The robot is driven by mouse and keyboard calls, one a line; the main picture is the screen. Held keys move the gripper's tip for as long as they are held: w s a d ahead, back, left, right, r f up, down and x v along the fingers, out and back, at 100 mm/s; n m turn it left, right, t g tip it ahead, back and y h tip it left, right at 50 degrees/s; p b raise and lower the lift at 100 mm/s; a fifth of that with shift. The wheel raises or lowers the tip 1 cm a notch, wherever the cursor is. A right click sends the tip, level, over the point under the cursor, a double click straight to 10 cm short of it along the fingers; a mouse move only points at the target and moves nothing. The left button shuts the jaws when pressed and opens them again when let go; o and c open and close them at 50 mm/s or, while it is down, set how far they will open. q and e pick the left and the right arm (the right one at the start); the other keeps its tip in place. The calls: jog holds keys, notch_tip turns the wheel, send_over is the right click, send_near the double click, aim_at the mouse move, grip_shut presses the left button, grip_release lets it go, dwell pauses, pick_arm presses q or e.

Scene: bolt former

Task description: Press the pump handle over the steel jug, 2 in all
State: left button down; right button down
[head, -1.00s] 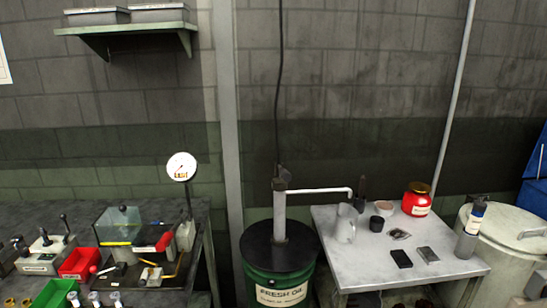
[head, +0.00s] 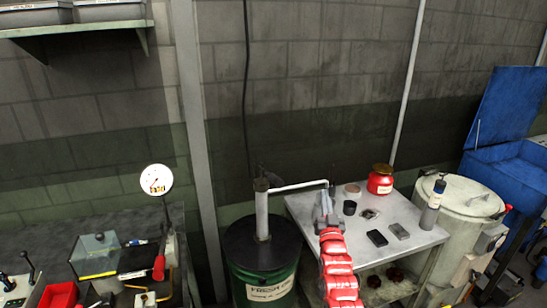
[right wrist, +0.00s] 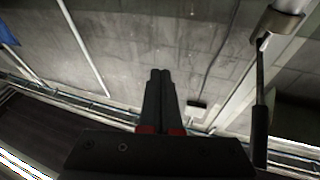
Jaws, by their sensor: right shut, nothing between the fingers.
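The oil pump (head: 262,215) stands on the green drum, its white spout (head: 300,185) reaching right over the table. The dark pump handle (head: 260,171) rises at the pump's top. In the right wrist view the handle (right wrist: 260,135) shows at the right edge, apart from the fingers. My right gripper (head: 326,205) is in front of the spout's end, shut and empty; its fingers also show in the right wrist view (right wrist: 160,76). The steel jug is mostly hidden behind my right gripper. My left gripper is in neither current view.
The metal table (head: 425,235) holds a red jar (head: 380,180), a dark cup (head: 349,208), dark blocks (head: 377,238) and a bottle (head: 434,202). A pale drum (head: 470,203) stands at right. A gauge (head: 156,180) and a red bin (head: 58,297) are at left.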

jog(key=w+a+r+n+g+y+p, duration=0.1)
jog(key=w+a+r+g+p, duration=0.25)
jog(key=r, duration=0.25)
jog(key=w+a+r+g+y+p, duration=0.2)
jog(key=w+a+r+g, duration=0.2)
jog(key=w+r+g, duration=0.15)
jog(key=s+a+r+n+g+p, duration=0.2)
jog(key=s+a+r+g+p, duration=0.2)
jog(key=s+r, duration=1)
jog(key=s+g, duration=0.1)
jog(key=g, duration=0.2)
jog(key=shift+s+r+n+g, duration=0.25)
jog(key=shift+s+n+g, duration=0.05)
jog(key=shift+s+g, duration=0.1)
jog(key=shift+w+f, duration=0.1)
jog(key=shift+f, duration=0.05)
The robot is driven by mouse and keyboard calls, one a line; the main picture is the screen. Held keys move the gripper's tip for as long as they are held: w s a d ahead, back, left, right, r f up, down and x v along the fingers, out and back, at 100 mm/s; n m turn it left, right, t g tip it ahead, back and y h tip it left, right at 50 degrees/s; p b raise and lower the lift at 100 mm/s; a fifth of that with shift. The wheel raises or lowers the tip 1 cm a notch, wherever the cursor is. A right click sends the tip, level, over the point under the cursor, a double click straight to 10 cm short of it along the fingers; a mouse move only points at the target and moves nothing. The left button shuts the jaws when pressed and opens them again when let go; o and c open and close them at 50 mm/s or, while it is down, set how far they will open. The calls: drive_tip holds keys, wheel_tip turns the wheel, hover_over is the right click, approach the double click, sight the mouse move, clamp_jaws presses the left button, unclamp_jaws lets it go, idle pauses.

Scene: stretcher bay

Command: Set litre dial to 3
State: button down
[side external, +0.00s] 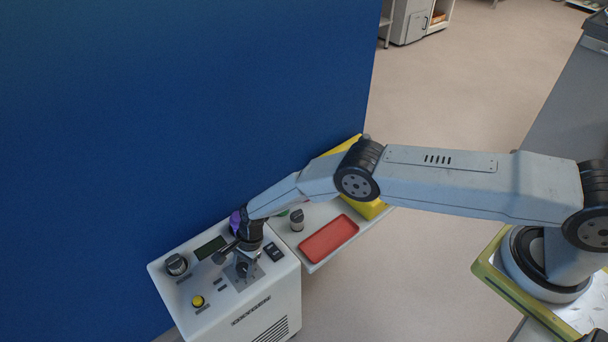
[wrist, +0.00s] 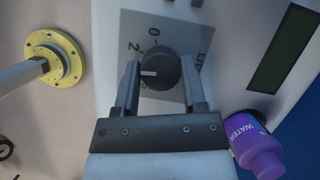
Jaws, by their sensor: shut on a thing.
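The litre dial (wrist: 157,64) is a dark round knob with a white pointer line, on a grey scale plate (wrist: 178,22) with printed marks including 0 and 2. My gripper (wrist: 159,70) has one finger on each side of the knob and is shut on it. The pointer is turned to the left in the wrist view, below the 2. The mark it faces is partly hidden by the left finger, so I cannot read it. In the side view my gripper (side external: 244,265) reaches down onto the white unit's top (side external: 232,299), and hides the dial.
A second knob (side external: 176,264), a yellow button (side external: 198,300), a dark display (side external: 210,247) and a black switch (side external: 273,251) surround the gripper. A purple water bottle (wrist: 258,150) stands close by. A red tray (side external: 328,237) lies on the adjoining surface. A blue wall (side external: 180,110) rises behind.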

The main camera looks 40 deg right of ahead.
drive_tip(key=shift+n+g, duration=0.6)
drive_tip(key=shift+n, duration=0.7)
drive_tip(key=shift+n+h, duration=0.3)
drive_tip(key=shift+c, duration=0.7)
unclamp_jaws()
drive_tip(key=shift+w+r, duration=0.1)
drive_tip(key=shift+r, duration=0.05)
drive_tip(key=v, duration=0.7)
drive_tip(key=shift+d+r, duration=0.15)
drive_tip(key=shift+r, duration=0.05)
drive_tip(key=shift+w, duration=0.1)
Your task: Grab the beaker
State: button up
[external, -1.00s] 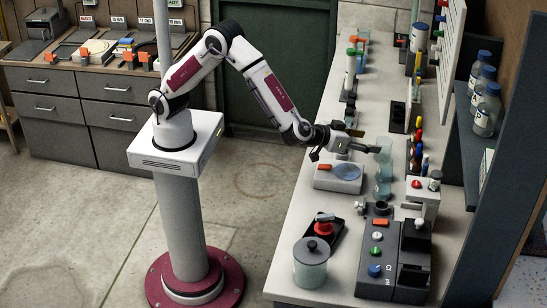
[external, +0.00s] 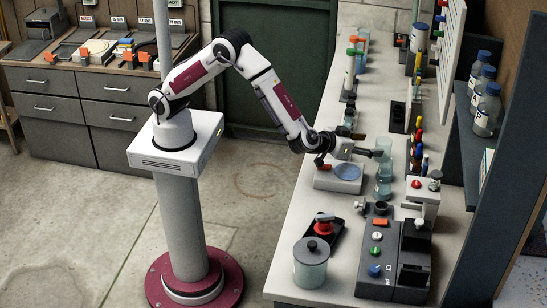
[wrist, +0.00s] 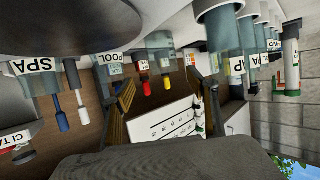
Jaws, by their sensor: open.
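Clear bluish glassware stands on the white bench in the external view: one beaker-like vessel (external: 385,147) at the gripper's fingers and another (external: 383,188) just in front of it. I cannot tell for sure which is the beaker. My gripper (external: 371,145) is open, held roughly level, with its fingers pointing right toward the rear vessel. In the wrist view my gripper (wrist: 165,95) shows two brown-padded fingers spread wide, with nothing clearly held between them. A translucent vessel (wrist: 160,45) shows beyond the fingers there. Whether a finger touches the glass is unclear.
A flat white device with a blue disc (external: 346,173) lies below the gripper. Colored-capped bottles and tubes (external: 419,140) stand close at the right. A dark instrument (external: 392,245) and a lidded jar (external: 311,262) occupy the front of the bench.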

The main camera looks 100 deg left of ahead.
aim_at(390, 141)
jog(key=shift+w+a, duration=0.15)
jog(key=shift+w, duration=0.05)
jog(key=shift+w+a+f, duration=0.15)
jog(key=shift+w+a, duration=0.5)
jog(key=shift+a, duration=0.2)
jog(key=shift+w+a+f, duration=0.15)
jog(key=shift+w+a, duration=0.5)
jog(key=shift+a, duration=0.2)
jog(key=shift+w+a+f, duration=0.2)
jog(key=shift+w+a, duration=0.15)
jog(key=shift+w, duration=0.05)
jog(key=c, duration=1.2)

--------------------------------

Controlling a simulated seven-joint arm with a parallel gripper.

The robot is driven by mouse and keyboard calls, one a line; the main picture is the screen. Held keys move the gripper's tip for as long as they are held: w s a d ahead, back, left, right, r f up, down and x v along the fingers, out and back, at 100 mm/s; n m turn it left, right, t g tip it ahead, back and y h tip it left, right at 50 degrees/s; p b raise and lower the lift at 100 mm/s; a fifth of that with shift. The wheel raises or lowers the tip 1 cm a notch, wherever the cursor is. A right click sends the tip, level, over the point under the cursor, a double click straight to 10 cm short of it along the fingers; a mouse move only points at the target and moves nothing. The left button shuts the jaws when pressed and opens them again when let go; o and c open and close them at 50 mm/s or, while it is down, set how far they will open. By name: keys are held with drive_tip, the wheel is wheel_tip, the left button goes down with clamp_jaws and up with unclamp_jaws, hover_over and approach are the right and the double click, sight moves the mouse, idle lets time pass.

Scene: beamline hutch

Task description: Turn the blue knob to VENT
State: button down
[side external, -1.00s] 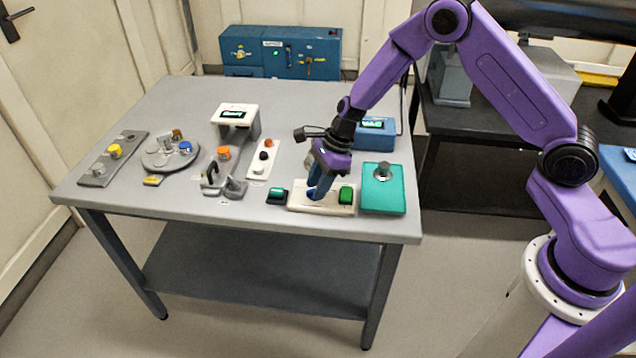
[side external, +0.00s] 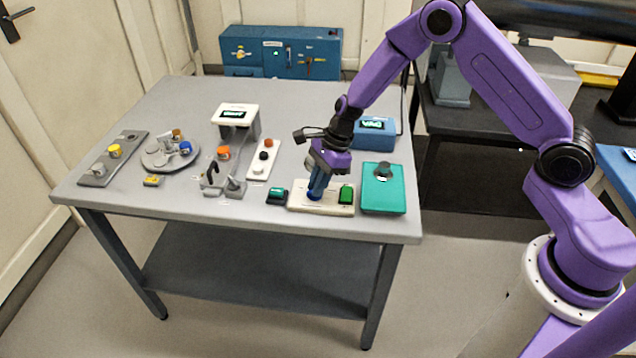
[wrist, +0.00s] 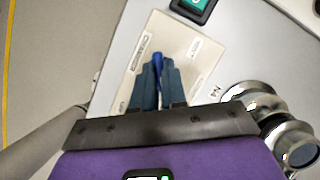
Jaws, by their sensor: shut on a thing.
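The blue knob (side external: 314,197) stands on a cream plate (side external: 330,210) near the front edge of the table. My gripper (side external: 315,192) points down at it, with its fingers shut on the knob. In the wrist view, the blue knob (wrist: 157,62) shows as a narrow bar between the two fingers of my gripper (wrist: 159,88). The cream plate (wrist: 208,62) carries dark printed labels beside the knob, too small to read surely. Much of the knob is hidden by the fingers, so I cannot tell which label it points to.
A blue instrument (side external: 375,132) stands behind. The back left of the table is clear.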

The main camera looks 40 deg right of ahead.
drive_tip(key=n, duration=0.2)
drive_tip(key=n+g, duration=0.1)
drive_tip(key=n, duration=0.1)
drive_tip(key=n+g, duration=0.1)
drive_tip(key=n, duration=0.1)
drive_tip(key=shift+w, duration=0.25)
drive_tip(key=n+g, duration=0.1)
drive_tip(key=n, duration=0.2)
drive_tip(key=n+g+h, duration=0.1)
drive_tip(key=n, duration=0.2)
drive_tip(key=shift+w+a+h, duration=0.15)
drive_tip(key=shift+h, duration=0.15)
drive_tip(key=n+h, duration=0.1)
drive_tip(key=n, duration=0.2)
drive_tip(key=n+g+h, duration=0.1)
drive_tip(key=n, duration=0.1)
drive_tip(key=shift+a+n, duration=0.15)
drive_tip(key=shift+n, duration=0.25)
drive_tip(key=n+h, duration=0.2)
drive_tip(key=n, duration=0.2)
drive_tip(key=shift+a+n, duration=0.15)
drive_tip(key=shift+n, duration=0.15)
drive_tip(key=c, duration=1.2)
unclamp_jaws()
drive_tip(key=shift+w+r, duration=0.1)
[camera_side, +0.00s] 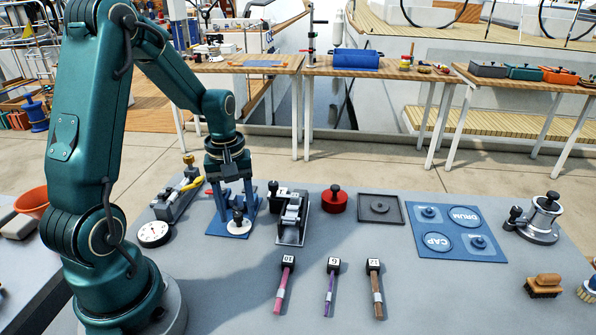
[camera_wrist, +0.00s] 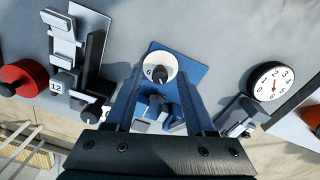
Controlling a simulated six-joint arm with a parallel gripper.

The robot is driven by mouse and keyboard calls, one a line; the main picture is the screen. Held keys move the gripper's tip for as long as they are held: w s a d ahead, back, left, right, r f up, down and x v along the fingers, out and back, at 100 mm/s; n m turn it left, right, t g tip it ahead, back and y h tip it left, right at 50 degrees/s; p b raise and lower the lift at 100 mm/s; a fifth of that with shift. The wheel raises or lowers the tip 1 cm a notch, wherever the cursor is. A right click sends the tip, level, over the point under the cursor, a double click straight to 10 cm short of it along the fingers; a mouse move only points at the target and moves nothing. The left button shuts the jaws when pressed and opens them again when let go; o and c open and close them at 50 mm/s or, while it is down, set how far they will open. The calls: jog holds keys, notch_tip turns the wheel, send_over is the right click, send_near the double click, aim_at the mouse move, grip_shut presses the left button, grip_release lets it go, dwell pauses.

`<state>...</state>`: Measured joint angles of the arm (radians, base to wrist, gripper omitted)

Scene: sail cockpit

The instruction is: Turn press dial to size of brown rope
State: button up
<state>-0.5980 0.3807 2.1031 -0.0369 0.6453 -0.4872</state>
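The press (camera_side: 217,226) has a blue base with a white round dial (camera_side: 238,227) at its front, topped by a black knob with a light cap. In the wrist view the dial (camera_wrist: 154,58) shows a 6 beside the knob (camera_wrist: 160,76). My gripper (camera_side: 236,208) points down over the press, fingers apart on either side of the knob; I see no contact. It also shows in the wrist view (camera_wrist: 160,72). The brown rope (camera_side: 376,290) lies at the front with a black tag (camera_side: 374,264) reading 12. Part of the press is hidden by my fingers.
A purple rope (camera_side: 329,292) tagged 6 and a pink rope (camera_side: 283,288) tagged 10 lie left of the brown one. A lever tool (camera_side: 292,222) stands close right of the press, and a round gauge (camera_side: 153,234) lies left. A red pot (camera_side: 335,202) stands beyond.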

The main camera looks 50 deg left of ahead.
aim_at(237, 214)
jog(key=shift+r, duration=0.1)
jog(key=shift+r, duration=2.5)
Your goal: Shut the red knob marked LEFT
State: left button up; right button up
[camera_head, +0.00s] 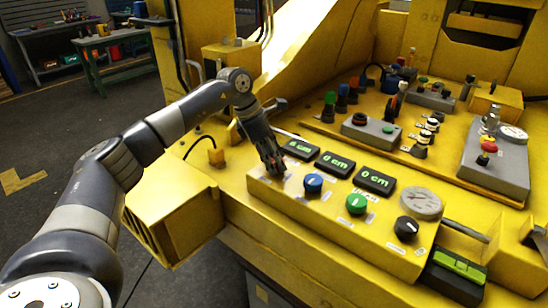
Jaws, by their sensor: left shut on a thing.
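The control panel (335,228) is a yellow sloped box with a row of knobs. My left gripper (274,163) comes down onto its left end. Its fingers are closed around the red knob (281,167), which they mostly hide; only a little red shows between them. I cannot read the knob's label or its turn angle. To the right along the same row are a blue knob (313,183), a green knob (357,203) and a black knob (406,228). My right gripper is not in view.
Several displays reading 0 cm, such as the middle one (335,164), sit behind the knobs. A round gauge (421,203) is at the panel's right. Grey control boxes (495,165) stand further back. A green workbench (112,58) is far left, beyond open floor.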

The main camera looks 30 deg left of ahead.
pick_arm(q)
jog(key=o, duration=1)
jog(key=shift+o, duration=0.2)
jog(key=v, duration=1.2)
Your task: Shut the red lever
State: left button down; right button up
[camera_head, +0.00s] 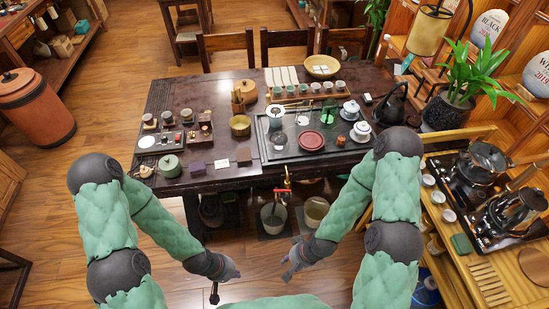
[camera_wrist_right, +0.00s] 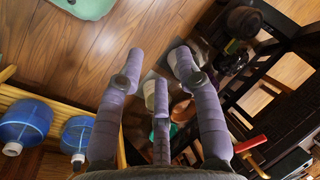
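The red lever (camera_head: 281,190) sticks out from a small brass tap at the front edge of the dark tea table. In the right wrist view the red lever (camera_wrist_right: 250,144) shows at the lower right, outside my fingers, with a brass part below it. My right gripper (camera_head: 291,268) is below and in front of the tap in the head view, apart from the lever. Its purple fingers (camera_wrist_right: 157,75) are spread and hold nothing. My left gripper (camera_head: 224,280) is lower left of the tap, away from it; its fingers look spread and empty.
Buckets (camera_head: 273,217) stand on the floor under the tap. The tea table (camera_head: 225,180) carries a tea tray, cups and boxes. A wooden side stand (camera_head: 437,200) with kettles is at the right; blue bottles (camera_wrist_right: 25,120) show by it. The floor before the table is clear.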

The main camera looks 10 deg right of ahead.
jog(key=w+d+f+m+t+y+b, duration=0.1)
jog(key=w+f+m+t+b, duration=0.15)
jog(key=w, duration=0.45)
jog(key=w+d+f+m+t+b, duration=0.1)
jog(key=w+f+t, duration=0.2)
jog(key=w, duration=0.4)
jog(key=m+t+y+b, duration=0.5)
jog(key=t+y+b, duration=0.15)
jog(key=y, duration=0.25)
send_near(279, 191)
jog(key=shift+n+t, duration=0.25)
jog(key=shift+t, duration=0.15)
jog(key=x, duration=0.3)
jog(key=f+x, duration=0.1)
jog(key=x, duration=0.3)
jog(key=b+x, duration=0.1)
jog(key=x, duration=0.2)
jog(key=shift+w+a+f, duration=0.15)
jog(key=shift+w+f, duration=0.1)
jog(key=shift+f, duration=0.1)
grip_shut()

--------------------------------

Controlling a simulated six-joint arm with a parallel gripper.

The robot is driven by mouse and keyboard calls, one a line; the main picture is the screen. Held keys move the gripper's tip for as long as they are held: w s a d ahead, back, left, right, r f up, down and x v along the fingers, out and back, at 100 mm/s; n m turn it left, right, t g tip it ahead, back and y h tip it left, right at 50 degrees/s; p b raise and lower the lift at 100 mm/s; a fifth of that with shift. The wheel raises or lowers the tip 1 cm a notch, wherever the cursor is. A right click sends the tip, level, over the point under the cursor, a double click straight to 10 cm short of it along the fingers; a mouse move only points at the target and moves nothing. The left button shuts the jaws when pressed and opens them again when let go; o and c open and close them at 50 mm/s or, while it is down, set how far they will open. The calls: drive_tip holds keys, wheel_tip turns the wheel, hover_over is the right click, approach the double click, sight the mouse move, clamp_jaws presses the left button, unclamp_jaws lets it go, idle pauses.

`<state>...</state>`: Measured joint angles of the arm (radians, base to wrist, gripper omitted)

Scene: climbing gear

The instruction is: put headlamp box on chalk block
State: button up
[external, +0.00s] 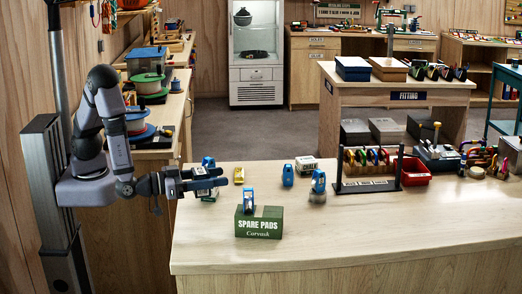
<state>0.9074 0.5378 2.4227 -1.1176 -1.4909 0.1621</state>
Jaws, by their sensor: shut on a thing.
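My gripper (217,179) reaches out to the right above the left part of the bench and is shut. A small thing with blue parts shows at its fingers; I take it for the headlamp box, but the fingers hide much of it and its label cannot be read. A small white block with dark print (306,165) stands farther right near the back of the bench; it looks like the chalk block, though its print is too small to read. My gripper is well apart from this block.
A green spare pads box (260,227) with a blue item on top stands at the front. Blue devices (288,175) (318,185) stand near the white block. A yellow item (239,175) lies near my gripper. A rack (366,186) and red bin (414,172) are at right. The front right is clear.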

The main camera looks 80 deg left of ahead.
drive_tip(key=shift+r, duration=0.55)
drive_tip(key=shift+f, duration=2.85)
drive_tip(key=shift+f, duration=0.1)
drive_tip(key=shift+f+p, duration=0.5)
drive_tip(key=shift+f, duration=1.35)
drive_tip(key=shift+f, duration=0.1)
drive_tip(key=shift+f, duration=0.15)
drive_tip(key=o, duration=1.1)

--------------------------------

— Job —
How many lines in these records hold the string "Your"? Reply with the number alone.

— Answer to the exercise —
3